## start

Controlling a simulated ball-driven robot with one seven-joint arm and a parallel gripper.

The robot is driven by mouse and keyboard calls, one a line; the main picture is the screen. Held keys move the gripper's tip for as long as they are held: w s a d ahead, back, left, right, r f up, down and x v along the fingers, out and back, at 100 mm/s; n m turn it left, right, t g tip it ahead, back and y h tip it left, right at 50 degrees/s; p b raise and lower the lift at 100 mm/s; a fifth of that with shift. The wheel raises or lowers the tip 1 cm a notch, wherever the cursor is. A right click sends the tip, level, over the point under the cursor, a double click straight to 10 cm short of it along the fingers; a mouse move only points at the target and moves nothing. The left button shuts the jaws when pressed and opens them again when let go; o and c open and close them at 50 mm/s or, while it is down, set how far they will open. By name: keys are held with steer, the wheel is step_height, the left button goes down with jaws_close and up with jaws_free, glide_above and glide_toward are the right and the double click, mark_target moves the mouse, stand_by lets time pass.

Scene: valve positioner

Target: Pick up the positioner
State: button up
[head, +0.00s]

## end

- [WHAT THE TASK REQUIRES]: Print out the whole listing exactly as it appears.

- [CORRECT ANSWER]:
Controlling a simulated ball-driven robot with one seven-joint arm and a parallel gripper.

The robot is driven by mouse and keyboard calls, one a line; the main picture is the screen. Held keys move the gripper's tip for as long as they are held: w s a d ahead, back, left, right, r f up, down and x v along the fingers, out and back, at 100 mm/s; n m turn it left, right, t g tip it ahead, back and y h tip it left, right at 50 degrees/s; p b raise and lower the lift at 100 mm/s; a fifth of that with shift. The wheel raises or lowers the tip 1 cm a notch, wherever the cursor is. A right click sends the tip, level, over the point under the cursor, a double click straight to 10 cm short of it along the fingers; a mouse move only points at the target and moves nothing. The left button shuts the jaws when pressed and opens them again when let go; o and c open and close them at 50 mm/s or, while it is down, set how far they will open. By name: keys are held with steer, the wheel is step_height, the left button goes down with jaws_close and up with jaws_free, glide_above and glide_toward are the right and the double click, mark_target moves the mouse, stand_by lets time pass.

Scene: valve positioner

Target: Pick up the positioner
State: button up
[head, +0.00s]

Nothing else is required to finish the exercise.